**Description of the task:** Reproduce exactly the line in which "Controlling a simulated" occurs and all the lines after it, ending with the last line.

((

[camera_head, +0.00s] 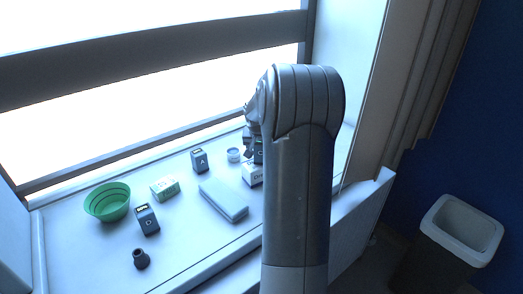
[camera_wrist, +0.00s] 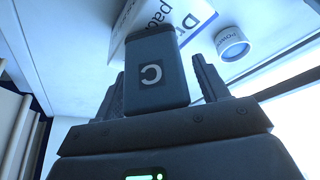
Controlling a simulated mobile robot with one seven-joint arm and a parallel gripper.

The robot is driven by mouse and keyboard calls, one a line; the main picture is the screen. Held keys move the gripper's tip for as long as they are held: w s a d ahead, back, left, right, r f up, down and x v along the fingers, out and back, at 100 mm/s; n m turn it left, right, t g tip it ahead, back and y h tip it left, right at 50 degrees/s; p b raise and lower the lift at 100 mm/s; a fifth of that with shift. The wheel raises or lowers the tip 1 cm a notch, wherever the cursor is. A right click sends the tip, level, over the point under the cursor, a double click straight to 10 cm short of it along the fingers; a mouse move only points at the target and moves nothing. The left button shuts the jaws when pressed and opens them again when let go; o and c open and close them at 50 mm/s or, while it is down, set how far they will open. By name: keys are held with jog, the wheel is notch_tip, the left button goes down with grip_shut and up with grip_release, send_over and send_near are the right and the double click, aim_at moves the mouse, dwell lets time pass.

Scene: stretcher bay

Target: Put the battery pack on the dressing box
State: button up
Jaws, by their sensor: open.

))

**Answer to the task:**
Controlling a simulated mobile robot with one seven-joint arm and a parallel gripper.

The robot is driven by mouse and keyboard calls, one a line; the main picture is the screen. Held keys move the gripper's tip for as long as they are held: w s a d ahead, back, left, right, r f up, down and x v along the fingers, out and back, at 100 mm/s; n m turn it left, right, t g tip it ahead, back and y h tip it left, right at 50 degrees/s; p b raise and lower the lift at 100 mm/s; a fifth of that with shift. The wheel raises or lowers the tip 1 cm a notch, wherever the cursor is. A right click sends the tip, level, over the point under the cursor, a double click straight to 10 cm short of it along the fingers; a mouse move only points at the target and moves nothing. The left button shuts the jaws when pressed and opens them again when let go; o and c open and close them at 50 mm/s or, while it is down, set how far they will open. By name: keys are held with jog, the wheel is notch_tip, the left button goes down with grip_shut and up with grip_release, send_over and send_near are the right and the double click, aim_at moves the mouse, dwell lets time pass.

Scene: stretcher bay

Target: Put the battery pack on the dressing box
State: button up
Jaws, by their sensor: open.

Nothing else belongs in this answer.